Miguel Sano homered and had three RBI for the Twins, who had been held to one run in four of their previous five.

Sano hit an RBI single and Trevor Plouffe doubled home two runs as the Twins jumped out to a 3-0 lead in the first against Drew Hutchison (10-2).

Toronto answered in the bottom half against right-hander Tyler Duffey (0-1), who was making his major league debut. Troy Tulowitzki walked and Donaldson hit his 29th homer, tying a career high.

Donaldson has homered in three straight games and six of the past 10. He has a 23-game hitting streak against Minnesota, the longest active streak by any player against a single opponent.

Bautista made it 6-3 in the second with his fifth career grand slam and 24th home run of the season.

The slam gave Toronto its 38th four-run inning of the season, more than any other team.

"Our offense was on fire," Blue Jays manager John Gibbons said.

Duffey allowed only two home runs in 132 minor-league innings at Double-A and Triple-A this season, but matched that total in two innings against a powerful Blue Jays lineup.

"I tried to make stuff too good instead of just doing what I've been doing," Duffey said. "It came back to bite me a couple of times."

Duffey allowed six runs and five hits in two innings. The Twins will decide Thursday whether to give him another start.

Encarnacion made it 9-3 with a three-run drive off reliever J.R. Graham in the fourth, his 20th. The second-deck drive traveled an estimated 462 feet.

Joe Mauer hit a two-run single in the fifth and Sano followed with a two-run homer, his fifth, cutting it to 9-7.

Hutchison gave up seven runs, three of them earned, in five innings. He has allowed an AL-high 81 runs and hasn't reached the seventh inning since June 6 against Houston.

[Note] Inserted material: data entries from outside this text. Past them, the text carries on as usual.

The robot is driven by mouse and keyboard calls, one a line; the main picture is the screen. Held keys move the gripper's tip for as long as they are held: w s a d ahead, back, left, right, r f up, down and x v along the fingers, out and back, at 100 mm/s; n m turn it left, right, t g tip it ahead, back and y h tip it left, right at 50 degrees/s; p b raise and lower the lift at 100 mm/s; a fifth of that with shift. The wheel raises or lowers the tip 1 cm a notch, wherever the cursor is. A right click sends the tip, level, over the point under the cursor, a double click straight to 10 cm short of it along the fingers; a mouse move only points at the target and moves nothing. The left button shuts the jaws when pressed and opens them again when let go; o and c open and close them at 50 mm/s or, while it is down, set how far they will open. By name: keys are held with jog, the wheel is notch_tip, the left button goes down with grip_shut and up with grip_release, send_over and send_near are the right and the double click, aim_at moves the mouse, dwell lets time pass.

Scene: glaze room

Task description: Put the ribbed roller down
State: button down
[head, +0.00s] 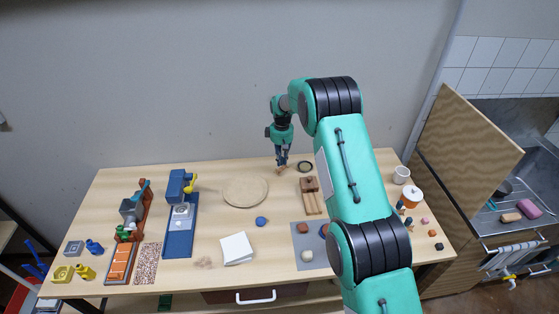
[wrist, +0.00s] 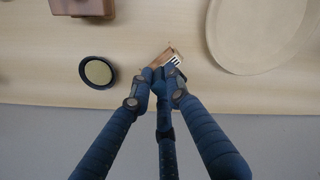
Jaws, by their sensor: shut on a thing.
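The ribbed roller (wrist: 166,61) is a small brown wooden piece with a white part marked by dark lines, seen in the wrist view between my fingertips. My gripper (wrist: 163,77) is shut on it, with the blue fingers covering part of it. In the head view my gripper (head: 282,160) points down at the back of the table, and the roller (head: 281,170) is a small brown shape at its tips. It is at or just above the tabletop; I cannot tell whether it touches.
A round wooden board (head: 245,192) lies left of my gripper. A dark-rimmed round dish (head: 305,167) is close on the right, with a wooden block (head: 309,184) in front of it. The wall (head: 200,80) is right behind the table. Bare tabletop (head: 275,205) lies in front of my gripper.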

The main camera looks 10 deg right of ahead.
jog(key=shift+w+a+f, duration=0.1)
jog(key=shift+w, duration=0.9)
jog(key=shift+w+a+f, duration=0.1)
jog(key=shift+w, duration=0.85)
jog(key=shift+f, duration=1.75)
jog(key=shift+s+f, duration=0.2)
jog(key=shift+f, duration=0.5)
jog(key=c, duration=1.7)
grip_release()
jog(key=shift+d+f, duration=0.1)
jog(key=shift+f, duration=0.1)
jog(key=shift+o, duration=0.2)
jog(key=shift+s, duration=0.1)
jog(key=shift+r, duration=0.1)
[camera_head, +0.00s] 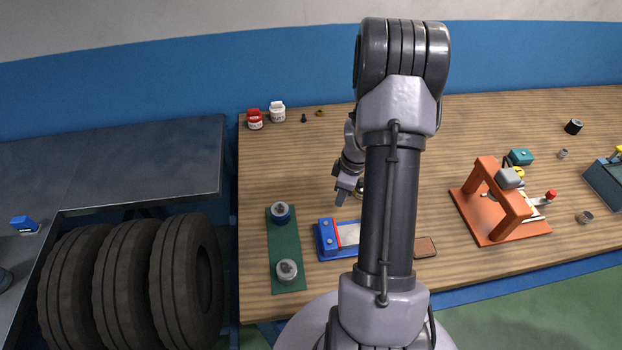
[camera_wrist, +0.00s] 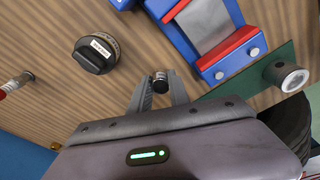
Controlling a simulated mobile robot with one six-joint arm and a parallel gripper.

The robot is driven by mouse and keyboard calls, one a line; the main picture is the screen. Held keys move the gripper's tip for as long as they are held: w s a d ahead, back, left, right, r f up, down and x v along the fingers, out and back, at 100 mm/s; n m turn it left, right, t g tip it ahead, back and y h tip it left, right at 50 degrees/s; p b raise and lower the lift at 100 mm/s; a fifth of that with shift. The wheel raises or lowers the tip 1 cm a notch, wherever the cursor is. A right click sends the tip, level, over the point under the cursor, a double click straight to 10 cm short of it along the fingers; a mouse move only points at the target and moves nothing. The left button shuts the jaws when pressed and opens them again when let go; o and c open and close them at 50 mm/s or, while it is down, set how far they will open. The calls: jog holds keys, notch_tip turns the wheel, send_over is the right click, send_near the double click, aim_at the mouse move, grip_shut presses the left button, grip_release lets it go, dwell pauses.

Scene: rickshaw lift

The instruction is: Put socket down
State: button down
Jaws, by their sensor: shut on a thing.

"I got kind of lucky," said Hutchison, who receives more than eight runs of support per game.

Liam Hendriks, Brett Cecil and Mark Lowe all worked one inning of relief before LaTroy Hawkins finished for his third save.

SAVING THE DAY

Hawkins became the 13th pitcher to record a save against all 30 teams, completing the achievement against the team that drafted him in 1991. At 42, he is the oldest pitcher in Blue Jays history to record a save.

TRAINER'S ROOM

Twins rookie Byron Buxton (left thumb) could begin a rehab assignment with Triple-A Rochester this Friday, manager Paul Molitor said.

UP NEXT

Twins righty Kyle Gibson (8-8, 3.37 ERA) is winless in his past three outings but 1-0 with a 0.66 ERA in two career starts against the Blue Jays.

Blue Jays veteran Mark Buehrle (11-5, 3.32 ERA) looks for his first win in three starts when he faces the Twins. He pitched a complete game to win at Minnesota on May 29.